** Exercise prompt **
Extract every line below, verbatim.

** Data shown **
* * *
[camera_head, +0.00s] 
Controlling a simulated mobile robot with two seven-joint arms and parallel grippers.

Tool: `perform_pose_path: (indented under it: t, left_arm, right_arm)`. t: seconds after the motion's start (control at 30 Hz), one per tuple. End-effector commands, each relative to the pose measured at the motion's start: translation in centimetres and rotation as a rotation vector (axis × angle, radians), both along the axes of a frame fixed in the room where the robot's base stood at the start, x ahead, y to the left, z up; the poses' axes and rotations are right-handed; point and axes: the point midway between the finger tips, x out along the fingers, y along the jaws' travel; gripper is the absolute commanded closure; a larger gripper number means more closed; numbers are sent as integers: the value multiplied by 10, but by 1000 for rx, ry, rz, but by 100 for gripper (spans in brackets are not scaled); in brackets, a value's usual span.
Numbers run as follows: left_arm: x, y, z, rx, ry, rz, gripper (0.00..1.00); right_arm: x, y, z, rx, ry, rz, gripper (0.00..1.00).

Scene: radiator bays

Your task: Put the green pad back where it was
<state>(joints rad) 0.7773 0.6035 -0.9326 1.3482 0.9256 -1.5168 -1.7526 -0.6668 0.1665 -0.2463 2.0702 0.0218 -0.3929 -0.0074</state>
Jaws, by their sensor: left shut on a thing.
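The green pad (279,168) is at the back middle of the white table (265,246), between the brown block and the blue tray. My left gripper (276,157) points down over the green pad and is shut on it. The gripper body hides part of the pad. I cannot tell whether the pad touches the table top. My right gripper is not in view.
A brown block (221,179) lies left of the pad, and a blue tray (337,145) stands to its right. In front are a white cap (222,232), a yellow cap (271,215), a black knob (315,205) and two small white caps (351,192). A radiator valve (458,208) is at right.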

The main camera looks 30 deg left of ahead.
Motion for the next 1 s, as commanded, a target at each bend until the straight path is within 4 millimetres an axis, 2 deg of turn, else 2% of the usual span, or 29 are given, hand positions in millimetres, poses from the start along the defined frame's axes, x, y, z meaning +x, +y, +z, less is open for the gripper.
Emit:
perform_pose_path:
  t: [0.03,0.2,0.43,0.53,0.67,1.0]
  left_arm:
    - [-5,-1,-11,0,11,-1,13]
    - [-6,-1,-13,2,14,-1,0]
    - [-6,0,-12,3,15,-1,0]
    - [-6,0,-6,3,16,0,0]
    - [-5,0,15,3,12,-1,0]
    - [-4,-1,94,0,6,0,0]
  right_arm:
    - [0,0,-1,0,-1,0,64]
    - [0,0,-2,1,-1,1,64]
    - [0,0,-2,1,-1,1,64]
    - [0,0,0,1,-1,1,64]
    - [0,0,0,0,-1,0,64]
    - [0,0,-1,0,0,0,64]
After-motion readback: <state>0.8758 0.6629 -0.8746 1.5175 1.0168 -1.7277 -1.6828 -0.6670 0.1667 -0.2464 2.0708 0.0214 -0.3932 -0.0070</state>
* * *
** Written response **
[camera_head, +0.00s] 
Controlling a simulated mobile robot with two seven-joint arms and parallel grippers.

Tool: `perform_pose_path: (indented under it: t, left_arm, right_arm)`. t: seconds after the motion's start (control at 30 Hz), one per tuple. End-effector commands, each relative to the pose measured at the motion's start: translation in centimetres and rotation as a rotation vector (axis × angle, radians), both along the axes of a frame fixed in the room where the robot's base stood at the start, x ahead, y to the left, z up; the poses' axes and rotations are right-handed; point and axes: the point midway between the finger tips, x out along the fingers, y along the jaws' travel; gripper is the absolute commanded closure; a larger gripper number means more closed; numbers are sent as integers: the value multiplied by 10, but by 1000 for rx, ry, rz, but by 100 for gripper (spans in brackets are not scaled); in brackets, a value's usual span.
Numbers run as follows: left_arm: x, y, z, rx, ry, rz, gripper (0.00..1.00); right_arm: x, y, z, rx, ry, rz, gripper (0.00..1.00).

Scene: radiator bays

Your task: Put the green pad back where it was
<state>(joints rad) 0.7773 0.6035 -0.9326 1.3482 0.9256 -1.5168 -1.7526 -0.6668 0.1665 -0.2463 2.0702 0.0218 -0.3929 -0.0074</state>
Jaws, by their sensor: left shut on a thing.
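The green pad (279,168) is at the back middle of the white table (265,246), between the brown block and the blue tray. My left gripper (276,157) points down over the green pad and is shut on it. The gripper body hides part of the pad. I cannot tell whether the pad touches the table top. My right gripper is not in view.
A brown block (221,179) lies left of the pad, and a blue tray (337,145) stands to its right. In front are a white cap (222,232), a yellow cap (271,215), a black knob (315,205) and two small white caps (351,192). A radiator valve (458,208) is at right.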

The main camera looks 30 deg left of ahead.
Motion for the next 1 s, as commanded, a target at each bend until the straight path is within 4 millimetres an axis, 2 deg of turn, else 2% of the usual span, or 29 are given, hand positions in millimetres, poses from the start along the defined frame's axes, x, y, z meaning +x, +y, +z, less is open for the gripper.
Emit:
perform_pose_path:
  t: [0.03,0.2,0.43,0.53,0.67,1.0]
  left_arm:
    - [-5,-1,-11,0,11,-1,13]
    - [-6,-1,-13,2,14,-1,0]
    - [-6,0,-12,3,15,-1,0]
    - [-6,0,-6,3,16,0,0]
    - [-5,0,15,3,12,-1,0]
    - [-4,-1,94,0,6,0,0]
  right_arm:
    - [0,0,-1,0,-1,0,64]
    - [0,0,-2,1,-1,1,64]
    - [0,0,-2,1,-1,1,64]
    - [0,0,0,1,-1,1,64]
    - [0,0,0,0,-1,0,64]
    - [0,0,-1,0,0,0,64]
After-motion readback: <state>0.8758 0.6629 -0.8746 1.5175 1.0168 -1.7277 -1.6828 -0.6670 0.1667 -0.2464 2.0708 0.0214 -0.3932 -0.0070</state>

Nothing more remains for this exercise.